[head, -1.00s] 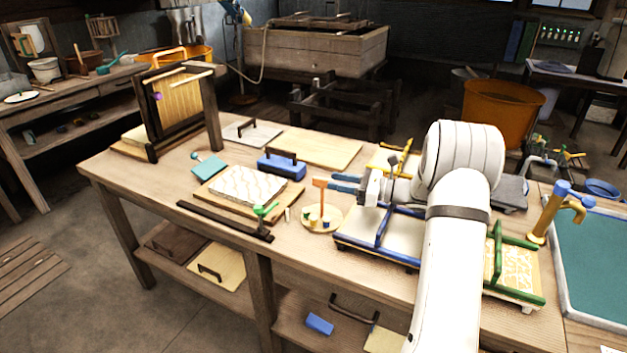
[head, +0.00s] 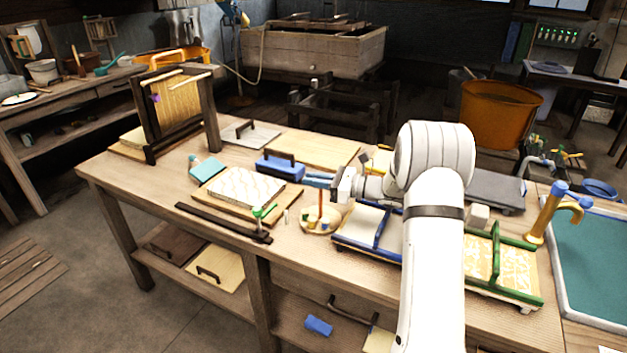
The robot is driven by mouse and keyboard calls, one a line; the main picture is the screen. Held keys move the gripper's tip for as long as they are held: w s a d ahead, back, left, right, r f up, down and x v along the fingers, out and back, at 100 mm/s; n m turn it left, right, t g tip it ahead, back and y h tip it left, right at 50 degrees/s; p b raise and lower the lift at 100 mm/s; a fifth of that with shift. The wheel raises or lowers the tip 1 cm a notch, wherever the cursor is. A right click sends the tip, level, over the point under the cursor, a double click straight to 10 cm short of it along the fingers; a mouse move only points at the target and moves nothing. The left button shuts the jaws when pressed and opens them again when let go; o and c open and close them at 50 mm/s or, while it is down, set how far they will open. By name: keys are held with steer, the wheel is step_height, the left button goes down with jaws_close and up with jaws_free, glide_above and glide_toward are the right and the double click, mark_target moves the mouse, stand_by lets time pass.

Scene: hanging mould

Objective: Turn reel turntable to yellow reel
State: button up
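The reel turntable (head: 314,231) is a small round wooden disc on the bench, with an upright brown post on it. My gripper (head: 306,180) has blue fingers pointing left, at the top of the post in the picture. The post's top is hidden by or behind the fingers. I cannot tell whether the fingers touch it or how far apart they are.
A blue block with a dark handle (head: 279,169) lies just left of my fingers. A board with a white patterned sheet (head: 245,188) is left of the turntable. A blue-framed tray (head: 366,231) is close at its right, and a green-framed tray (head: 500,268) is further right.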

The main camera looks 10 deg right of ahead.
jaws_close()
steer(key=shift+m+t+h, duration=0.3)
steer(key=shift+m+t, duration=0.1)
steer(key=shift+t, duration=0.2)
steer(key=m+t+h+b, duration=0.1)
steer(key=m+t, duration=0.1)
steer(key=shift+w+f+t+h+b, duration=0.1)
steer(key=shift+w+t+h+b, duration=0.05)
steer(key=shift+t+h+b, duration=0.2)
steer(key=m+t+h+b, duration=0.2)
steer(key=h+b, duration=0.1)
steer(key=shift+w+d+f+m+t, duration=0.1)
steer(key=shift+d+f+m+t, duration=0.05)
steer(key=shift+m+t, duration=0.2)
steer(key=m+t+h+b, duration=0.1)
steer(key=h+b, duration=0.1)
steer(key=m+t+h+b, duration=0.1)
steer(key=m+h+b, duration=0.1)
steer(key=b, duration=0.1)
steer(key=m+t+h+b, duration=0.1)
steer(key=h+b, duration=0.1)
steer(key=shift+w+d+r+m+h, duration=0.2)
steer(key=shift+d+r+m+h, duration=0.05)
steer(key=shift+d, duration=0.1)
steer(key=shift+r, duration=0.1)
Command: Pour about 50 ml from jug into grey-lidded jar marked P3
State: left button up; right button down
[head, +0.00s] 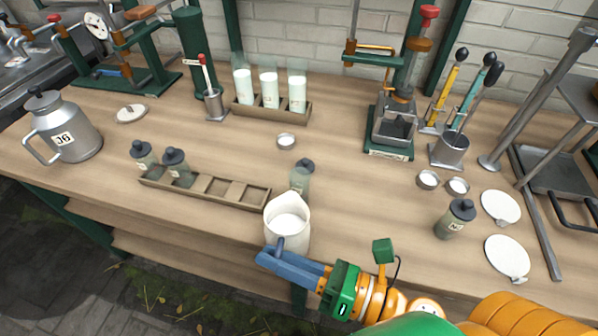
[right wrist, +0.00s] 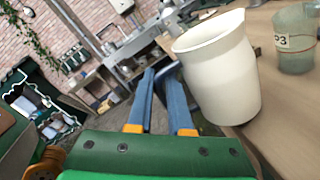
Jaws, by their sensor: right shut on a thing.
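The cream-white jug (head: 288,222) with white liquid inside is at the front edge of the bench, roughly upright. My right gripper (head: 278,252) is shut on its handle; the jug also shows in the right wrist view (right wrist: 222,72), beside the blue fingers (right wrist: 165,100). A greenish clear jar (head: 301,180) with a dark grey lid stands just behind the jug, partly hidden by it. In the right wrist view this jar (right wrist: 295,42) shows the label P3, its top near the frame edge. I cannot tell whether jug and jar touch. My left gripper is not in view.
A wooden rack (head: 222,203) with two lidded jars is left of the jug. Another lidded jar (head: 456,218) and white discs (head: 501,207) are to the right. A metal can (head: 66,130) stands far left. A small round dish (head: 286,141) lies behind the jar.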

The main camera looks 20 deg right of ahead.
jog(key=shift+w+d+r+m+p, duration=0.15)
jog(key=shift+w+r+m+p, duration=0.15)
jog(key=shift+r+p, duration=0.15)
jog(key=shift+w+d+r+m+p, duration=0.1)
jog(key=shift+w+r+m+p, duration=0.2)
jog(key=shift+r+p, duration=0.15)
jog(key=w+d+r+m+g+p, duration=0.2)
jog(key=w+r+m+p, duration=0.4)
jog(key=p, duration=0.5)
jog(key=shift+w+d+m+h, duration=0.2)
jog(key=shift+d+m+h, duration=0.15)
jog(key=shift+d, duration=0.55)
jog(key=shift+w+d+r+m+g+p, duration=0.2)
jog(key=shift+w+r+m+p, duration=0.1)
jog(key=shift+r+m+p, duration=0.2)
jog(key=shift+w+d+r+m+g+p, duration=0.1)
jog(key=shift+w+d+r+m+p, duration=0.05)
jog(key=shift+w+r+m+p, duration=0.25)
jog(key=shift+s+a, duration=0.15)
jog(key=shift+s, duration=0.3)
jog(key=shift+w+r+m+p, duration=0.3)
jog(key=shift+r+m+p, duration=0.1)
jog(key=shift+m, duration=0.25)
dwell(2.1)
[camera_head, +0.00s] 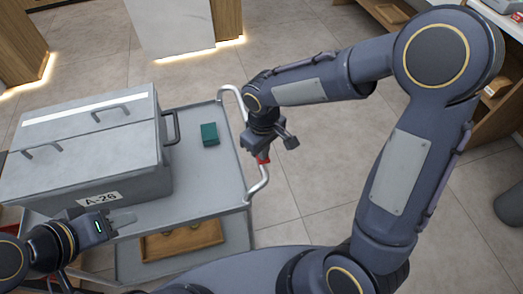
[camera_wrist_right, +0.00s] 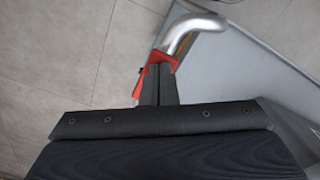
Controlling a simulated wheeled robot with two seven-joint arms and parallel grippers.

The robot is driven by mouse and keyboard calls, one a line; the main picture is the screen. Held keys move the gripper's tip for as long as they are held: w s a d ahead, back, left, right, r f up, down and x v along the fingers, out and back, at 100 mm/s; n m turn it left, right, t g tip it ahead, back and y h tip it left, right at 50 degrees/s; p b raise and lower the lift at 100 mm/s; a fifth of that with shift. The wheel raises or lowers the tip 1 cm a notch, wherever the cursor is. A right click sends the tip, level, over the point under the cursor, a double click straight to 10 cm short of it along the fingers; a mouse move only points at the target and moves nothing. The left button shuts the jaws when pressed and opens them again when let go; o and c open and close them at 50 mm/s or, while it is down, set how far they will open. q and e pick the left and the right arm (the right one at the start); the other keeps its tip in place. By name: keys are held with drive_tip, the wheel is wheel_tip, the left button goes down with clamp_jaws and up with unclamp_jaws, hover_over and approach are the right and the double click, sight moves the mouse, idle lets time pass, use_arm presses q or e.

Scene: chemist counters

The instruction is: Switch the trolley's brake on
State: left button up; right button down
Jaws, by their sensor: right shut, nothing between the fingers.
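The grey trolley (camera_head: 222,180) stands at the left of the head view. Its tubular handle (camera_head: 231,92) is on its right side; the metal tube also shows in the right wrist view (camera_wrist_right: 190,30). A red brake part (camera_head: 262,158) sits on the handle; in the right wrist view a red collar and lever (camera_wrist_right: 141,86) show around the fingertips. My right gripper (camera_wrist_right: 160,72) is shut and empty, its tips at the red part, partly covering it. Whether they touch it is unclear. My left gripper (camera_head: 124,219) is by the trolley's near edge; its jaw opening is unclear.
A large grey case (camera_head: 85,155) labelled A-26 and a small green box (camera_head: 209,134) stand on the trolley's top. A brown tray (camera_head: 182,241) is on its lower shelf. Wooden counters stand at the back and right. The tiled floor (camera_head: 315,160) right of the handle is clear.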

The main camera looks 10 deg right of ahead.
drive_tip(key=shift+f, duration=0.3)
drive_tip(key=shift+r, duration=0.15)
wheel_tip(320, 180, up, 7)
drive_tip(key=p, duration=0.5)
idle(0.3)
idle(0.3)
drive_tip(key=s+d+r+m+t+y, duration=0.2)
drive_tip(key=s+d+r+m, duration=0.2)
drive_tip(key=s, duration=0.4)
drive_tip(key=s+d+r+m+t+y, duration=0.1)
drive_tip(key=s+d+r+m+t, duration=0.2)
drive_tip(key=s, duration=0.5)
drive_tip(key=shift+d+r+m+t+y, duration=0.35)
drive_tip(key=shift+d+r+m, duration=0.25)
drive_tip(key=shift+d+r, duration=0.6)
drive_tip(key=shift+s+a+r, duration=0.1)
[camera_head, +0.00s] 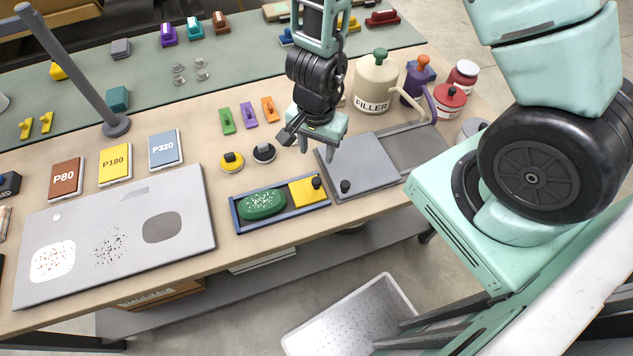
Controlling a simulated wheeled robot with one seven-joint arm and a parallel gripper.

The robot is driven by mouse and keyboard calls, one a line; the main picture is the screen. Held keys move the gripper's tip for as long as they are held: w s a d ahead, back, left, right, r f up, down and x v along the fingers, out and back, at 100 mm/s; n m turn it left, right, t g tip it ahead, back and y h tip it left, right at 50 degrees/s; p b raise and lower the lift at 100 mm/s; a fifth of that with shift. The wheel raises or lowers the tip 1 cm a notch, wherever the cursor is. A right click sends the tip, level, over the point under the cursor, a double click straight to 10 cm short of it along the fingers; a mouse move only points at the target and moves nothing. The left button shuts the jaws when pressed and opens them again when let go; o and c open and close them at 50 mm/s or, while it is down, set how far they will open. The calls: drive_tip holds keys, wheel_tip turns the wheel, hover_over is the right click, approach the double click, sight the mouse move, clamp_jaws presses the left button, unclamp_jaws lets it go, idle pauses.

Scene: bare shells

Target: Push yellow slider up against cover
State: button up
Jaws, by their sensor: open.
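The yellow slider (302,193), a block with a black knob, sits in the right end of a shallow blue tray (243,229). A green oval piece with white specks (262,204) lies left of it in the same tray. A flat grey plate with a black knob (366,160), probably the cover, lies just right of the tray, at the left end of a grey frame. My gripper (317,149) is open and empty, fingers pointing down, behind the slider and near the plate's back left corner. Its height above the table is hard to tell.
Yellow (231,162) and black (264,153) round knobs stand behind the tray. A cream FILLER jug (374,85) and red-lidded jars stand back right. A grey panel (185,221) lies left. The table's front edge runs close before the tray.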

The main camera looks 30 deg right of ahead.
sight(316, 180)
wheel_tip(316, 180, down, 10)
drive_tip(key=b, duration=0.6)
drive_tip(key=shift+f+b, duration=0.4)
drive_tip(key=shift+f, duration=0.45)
━━━━━━━━━━━━━━━━
_WHAT YOU HAVE TO DO_. Go through the records above and copy every line with the word "parallel".

_FULL SOLUTION_.
Controlling a simulated wheeled robot with two seven-joint arms and parallel grippers.
Controlling a simulated wheeled robot with one seven-joint arm and a parallel gripper.

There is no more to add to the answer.